Le périurbain, pourquoi, comment ?

Contrairement à ce que l’on entend parfois dire, la périurbanisation ne résume pas les dynamiques urbaines contemporaines, elle ne constitue nullement le « régime de croisière» de l’urbanisation. D’abord, parce qu’elle n’est qu’une des expressions spatiales de l’étalement, qui est ici associé à un développement de zones qui sont disjointes de l’agglomération préexistante. Ce n’est pas la modalité dominante dans le cas du sprawl nord-américain, qui se déploie pour l’essentiel au contact des espaces bâtis. Par ailleurs, le processus de « remplissage » des campagnes, actuellement massif dans les pays d’Asie en cours d’urbanisation rapide, procède par densification interstitielle in situ, au contraire de l’idée d’étalement. C’est ainsi que le Delta de la Rivière des Perles, qui comprend Canton, Hong Kong, Macao et plusieurs autres villes millionnaires, est en passe de devenir la première agglomération « morphologique » (c’est-à-dire continûment bâtie) du Monde, avec environ 50 millions d’habitants, résultat cumulé de la croissance des villes préexistantes et de la densification par urbanisation in situ des anciens villages. Le tableau (figure 1) résume les multiples processus qui caractérisent toutes les évolutions urbaines des dernières décennies. On y constate que la périurbanisation constitue un cas relativement spécifique au sein d’un mouvement global d’urbanisation.

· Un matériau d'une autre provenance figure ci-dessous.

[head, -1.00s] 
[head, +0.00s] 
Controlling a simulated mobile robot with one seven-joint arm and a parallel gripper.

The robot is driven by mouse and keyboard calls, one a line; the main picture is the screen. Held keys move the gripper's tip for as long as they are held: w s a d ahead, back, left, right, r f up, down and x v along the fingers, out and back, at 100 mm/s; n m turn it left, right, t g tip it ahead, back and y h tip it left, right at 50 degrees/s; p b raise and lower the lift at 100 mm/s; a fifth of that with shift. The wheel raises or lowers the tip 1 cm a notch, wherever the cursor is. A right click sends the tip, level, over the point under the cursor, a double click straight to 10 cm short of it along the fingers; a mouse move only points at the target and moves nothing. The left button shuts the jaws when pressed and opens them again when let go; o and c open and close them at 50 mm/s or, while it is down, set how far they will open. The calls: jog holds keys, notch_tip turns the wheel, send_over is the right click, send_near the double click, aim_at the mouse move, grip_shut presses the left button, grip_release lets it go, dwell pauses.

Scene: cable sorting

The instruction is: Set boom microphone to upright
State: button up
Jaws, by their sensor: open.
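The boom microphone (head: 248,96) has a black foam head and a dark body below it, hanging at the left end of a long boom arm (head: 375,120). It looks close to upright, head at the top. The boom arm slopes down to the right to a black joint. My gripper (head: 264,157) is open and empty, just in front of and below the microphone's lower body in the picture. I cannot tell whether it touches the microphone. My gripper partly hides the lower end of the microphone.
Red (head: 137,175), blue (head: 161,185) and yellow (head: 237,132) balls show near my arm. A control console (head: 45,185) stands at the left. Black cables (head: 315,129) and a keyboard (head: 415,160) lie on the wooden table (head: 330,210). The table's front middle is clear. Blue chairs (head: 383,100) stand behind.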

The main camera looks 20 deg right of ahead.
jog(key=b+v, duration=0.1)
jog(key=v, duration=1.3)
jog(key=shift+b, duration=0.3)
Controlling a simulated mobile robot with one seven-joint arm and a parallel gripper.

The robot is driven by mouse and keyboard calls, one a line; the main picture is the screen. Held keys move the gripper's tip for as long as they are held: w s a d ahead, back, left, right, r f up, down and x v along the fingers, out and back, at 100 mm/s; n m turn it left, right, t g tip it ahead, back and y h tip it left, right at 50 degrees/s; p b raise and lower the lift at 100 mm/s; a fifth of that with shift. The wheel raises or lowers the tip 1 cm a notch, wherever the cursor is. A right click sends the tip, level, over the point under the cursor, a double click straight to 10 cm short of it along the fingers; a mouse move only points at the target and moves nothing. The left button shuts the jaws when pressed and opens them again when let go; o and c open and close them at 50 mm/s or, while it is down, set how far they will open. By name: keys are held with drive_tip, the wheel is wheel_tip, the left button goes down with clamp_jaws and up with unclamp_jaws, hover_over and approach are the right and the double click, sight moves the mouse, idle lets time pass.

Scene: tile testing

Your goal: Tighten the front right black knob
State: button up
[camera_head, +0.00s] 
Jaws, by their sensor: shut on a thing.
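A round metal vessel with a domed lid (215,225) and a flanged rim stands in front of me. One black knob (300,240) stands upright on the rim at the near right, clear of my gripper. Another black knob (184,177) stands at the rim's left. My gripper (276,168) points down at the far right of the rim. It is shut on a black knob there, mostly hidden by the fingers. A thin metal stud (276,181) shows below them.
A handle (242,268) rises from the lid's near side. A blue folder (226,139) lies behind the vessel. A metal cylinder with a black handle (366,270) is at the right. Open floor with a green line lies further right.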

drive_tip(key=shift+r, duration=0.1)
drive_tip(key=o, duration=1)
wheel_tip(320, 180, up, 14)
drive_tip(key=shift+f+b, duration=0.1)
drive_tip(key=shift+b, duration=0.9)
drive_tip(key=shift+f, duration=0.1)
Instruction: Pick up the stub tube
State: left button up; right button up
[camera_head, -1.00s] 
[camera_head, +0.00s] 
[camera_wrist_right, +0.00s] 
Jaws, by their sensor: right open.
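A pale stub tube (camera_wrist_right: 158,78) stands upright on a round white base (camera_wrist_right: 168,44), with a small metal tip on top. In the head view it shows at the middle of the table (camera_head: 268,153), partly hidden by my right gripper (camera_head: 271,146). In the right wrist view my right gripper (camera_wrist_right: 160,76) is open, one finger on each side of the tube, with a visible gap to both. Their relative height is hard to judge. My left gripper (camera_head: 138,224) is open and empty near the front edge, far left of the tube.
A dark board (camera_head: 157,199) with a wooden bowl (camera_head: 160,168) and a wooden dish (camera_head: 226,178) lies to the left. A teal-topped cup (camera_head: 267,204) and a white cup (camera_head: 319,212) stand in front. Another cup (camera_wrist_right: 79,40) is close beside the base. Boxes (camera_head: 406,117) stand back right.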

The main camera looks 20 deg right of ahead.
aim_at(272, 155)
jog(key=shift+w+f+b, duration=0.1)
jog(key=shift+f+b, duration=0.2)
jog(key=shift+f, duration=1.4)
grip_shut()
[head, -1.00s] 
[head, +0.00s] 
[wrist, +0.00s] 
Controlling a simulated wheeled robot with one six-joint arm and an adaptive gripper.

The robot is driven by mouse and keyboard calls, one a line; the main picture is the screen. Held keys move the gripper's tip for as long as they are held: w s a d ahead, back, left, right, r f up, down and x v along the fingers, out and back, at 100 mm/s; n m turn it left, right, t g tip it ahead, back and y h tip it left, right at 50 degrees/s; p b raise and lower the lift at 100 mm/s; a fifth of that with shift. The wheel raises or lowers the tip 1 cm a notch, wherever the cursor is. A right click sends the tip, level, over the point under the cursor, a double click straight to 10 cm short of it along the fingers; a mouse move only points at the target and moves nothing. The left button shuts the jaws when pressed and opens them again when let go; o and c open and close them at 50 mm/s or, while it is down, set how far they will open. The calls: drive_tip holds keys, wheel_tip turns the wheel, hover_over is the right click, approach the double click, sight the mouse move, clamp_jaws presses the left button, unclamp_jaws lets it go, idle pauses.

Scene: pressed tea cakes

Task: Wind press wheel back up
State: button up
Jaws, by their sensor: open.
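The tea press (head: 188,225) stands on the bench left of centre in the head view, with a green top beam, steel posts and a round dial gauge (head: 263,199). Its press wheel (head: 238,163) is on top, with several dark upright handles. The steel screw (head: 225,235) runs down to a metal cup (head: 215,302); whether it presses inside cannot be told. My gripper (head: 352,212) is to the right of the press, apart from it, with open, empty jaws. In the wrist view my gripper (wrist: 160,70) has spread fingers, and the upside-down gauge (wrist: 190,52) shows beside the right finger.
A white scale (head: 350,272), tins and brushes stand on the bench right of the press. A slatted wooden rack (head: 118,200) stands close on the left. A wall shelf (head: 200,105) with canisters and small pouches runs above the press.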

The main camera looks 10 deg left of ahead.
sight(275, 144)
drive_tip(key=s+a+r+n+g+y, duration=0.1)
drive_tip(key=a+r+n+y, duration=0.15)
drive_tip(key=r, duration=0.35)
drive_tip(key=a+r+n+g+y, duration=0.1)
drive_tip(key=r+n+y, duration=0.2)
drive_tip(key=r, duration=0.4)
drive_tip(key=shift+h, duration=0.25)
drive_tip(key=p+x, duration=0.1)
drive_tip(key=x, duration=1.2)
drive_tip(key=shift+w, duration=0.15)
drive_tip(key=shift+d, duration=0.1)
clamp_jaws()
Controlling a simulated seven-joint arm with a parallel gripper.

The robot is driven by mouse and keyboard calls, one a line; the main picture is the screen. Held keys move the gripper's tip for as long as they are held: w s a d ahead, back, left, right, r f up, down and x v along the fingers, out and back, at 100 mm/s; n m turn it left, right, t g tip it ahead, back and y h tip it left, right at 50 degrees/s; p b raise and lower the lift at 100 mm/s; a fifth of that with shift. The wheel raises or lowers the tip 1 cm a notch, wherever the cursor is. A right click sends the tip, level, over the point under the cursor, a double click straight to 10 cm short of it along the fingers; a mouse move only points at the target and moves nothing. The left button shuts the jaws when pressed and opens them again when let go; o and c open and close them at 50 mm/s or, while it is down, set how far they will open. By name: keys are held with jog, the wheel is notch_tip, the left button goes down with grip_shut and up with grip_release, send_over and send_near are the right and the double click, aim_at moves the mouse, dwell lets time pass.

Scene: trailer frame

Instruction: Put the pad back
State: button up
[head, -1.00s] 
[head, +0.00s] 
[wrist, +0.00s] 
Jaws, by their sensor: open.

Enfin, en Europe, on observe une tendance au tassement de la croissance des lotissements périurbains. En France, la périurbanisation se poursuit activement dans le sud-ouest, mais le mouvement s’affaiblit nettement en Ile-de-France, un peu moins autour des autres grandes aires urbaines. Ayant spécifié la définition et la portée du phénomène, essayons d’en comprendre les logiques.

 

Une histoire longue, des processus multiples

On a souvent associé l’étalement urbain à l’émergence de très grandes villes, les métropoles. La coïncidence de plusieurs phénomènes a pu être trompeuse à cet égard. Depuis le XVIIIe siècle, les villes européennes sortent de leurs murailles ou les abattent. La construction de tramways, puis de métros, suivie de la motorisation individuelle, a permis un accroissement des surfaces bâties d’une même agglomération. Ces deux événements ont permis de desserrer l’étau de la concentration obligatoire dans des enceintes réduites qui avaient marqué les premiers millénaires de l’histoire urbaine eurasiatique. Mais, pour que ces nouvelles possibilités soient exploitées, il fallait qu’il y ait une demande. La solvabilité progressive d’une partie importante de la population qui a rejoint une vaste classe moyenne dont les membres peuvent faire des arbitrages portant sur leur mode d’habiter a changé la donne. Les facilités de financement de l’accession à la propriété offertes par les législations ont fait le reste, avec un impact non négligeable. L’exode urbain (urban flight) a commencé au début du XXe siècle en Amérique du Nord et beaucoup plus tard en Europe, à la fois parce que l’accès à la propriété individuelle y était moins facile et que la résilience des centres historiques y a été meilleure.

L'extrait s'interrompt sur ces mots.